Client: Westchester County MRF
Location: Yonkers, NY, United States
Completion date: 2014
Manrique Mural Art and Design
New Rochelle Department of Economic Development
City of New Rochelle
In 2013, the Westchester County Department of Environmental Services initiated a project to create an art gallery at the Education and Conference Center of the Westchester County Material Recovery Facility (MRF). Located in Yonkers, NY, the Center hosts seminars on recycling and offers tours of the MRF to school classes, scout troops and special interest groups. Manrique Mural Art and Design, led by Piero Manrique, was approached with a request to design large-scale murals throughout the space.
Asked to choose an inspiring theme for the murals, MMAD decided to create a series of nature scenes which would remind visitors of the importance of recycling for the protection of the environment and its animal inhabitants. The goal in designing these murals was for viewers to experience their inherent links to the land and wild animals, and to realize the interrelationship between themselves and the natural world, and to not only connect to the pieces, but to feel inspired by them.
Upon entering the lobby of the Center, visitors first walk beneath a 10-ft x 24-ft skylight shaft which features a cascading waterfall four-sided mural. The changing natural light from the skylight at different times of the day affects the colors in a mesmerizing fashion.
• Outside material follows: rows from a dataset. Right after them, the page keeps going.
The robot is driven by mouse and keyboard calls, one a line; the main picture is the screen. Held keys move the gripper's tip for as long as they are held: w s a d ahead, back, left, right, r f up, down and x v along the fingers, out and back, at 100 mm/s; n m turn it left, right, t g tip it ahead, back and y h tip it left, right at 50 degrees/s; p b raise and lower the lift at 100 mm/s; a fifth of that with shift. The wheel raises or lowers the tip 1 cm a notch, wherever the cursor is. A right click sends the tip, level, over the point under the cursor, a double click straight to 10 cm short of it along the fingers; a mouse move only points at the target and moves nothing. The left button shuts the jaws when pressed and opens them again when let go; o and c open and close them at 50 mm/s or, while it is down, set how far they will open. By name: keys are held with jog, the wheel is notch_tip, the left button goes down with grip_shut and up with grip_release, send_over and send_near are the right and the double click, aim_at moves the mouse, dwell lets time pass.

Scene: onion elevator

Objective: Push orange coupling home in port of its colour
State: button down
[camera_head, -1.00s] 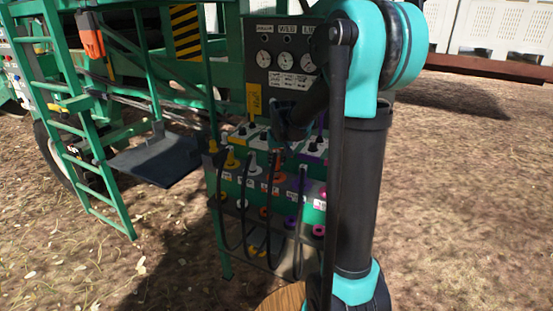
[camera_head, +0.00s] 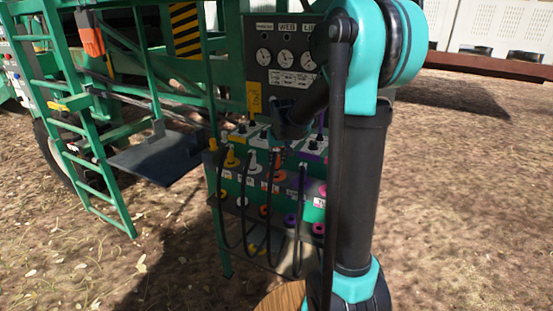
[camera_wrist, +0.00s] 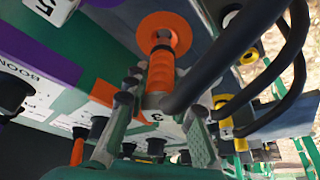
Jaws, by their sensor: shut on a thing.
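The orange coupling (camera_wrist: 160,76), a ribbed cylinder, is between the two grey fingers of my gripper (camera_wrist: 160,104) in the wrist view. The gripper is shut on it. An orange ring (camera_wrist: 165,23) with a round opening lies in line with the coupling's far end. I cannot tell how deep the coupling sits in it, or whether they touch. In the head view, an orange ring (camera_head: 280,175) shows on the green panel below my wrist. My fingers and the held coupling are mostly hidden there.
Thick black hoses (camera_wrist: 245,50) loop close to the right of the coupling. A yellow coupling (camera_head: 231,158) and a white coupling (camera_head: 254,163) stand to the left on the panel. Purple parts (camera_head: 291,221) lie to the right. A gauge board (camera_head: 285,55) rises above.

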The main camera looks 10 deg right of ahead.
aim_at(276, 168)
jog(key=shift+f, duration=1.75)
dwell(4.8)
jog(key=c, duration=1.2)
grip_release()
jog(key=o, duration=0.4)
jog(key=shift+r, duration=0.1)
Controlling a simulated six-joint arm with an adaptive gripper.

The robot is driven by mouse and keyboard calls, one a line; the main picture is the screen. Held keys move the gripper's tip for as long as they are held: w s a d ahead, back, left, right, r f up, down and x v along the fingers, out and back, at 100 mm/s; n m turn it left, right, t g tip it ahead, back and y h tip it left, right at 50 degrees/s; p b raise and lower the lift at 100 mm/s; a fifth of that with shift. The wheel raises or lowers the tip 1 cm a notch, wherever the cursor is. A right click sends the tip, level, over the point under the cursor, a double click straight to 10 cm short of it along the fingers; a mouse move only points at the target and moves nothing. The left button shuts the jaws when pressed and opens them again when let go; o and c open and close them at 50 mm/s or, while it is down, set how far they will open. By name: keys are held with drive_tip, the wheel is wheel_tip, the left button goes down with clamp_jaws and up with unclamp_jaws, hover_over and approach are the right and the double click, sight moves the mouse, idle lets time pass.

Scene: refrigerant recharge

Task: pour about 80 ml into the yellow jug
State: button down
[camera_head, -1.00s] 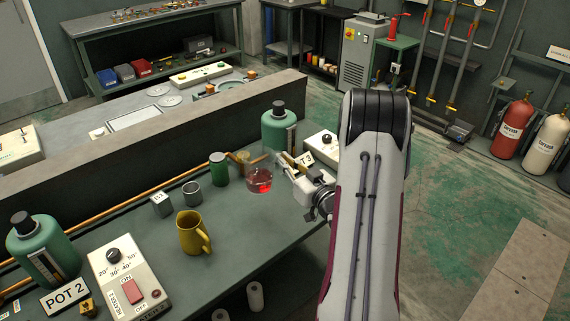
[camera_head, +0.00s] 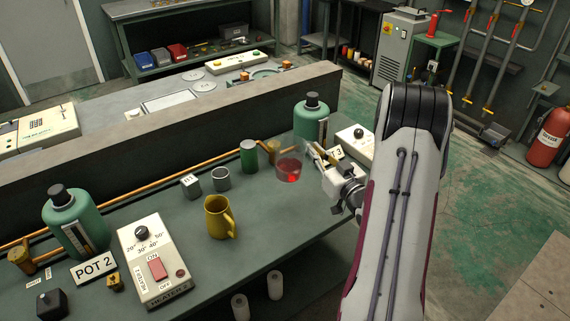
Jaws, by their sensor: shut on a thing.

Moving farther into the lobby, visitors look up at the ceiling to see MMAD's 30-ft. x 8-ft. mural of the sky with eagles soaring above a mountain range.
In the Center's classroom, MMAD created a floor to ceiling wall mural measuring 35-ft x 8-ft of an underwater scene filled with exotic turtles and coral reefs. This mural is a particular favorite with the school classes that visit the Center. For the Center's conference room, MMAD was asked to create a timeline mural depicting the reclamation of a portion of the shoreline along the Hudson river which was once used as an extensive garbage dump. The 40-ft. x 8-ft. mural begins with a truck dumping trash at one end, and flows into a view of the land as it appears today covered by grass and flowers.